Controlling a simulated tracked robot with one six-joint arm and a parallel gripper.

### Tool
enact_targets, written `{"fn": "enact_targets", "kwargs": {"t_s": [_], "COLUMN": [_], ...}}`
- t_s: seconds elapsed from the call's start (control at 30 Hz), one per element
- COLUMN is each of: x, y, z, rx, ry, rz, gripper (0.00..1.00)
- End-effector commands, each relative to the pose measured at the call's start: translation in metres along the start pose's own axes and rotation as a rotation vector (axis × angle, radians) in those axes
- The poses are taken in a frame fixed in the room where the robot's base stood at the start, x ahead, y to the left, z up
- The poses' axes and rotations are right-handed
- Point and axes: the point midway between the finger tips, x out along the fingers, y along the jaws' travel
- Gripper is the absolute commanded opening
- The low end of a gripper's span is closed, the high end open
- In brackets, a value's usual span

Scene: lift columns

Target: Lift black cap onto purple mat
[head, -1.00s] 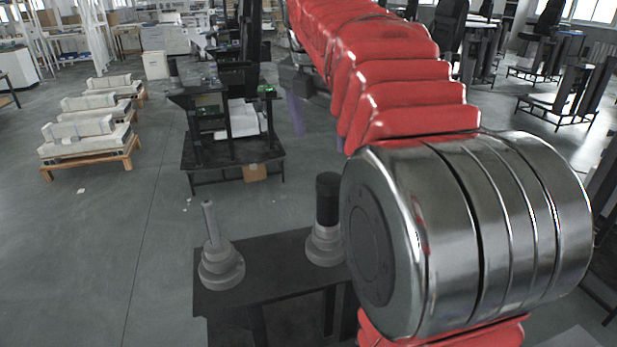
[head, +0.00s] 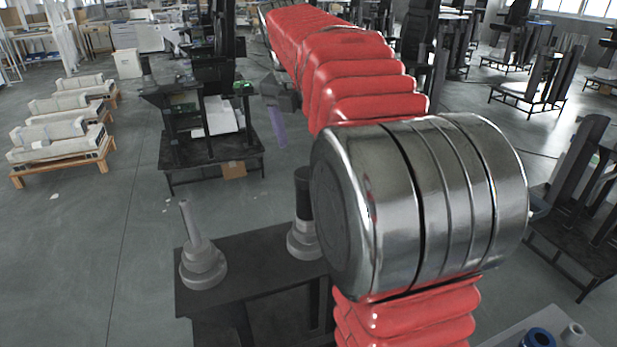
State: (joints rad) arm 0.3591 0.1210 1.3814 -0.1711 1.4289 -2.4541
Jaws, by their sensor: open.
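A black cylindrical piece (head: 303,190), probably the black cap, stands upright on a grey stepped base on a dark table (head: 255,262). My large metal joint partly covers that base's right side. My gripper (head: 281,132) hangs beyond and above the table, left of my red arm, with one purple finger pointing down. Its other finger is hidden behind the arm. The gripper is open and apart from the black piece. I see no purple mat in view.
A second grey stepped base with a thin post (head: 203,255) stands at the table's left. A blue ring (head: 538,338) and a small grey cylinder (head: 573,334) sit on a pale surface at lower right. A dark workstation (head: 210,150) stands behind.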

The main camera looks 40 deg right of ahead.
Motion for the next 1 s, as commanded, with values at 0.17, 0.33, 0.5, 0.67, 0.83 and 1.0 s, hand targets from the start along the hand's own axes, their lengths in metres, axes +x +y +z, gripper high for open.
-------------------------
Task description:
Omit pictures; set down the rest of the material word for word.

Result:
Controlling a simulated tracked robot with one six-joint arm and a parallel gripper.

### Tool
enact_targets, written `{"fn": "enact_targets", "kwargs": {"t_s": [_], "COLUMN": [_], ...}}`
- t_s: seconds elapsed from the call's start (control at 30 Hz), one per element
- COLUMN is each of: x, y, z, rx, ry, rz, gripper (0.00..1.00)
- End-effector commands, each relative to the pose measured at the call's start: translation in metres along the start pose's own axes and rotation as a rotation vector (axis × angle, radians) in those axes
- The poses are taken in a frame fixed in the room where the robot's base stood at the start, x ahead, y to the left, z up
- The poses' axes and rotations are right-handed
- Point and axes: the point midway between the finger tips, x out along the fingers, y along the jaws' travel
- Gripper is the absolute commanded opening
- The low end of a gripper's span is closed, the high end open
- In brackets, a value's usual span

Scene: lift columns

Target: Lift black cap onto purple mat
[head, -1.00s] 
[head, +0.00s] 
State: (joints rad) arm 0.3591 0.1210 1.3814 -0.1711 1.4289 -2.4541
Jaws, by their sensor: open.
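A black cylindrical piece (head: 303,190), probably the black cap, stands upright on a grey stepped base on a dark table (head: 255,262). My large metal joint partly covers that base's right side. My gripper (head: 281,132) hangs beyond and above the table, left of my red arm, with one purple finger pointing down. Its other finger is hidden behind the arm. The gripper is open and apart from the black piece. I see no purple mat in view.
A second grey stepped base with a thin post (head: 203,255) stands at the table's left. A blue ring (head: 538,338) and a small grey cylinder (head: 573,334) sit on a pale surface at lower right. A dark workstation (head: 210,150) stands behind.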

The main camera looks 40 deg right of ahead.
Motion for the next 1 s, as commanded, with values at 0.17, 0.33, 0.5, 0.67, 0.83 and 1.0 s, hand targets from the start along the hand's own axes, their lengths in metres, axes +x +y +z, gripper high for open.

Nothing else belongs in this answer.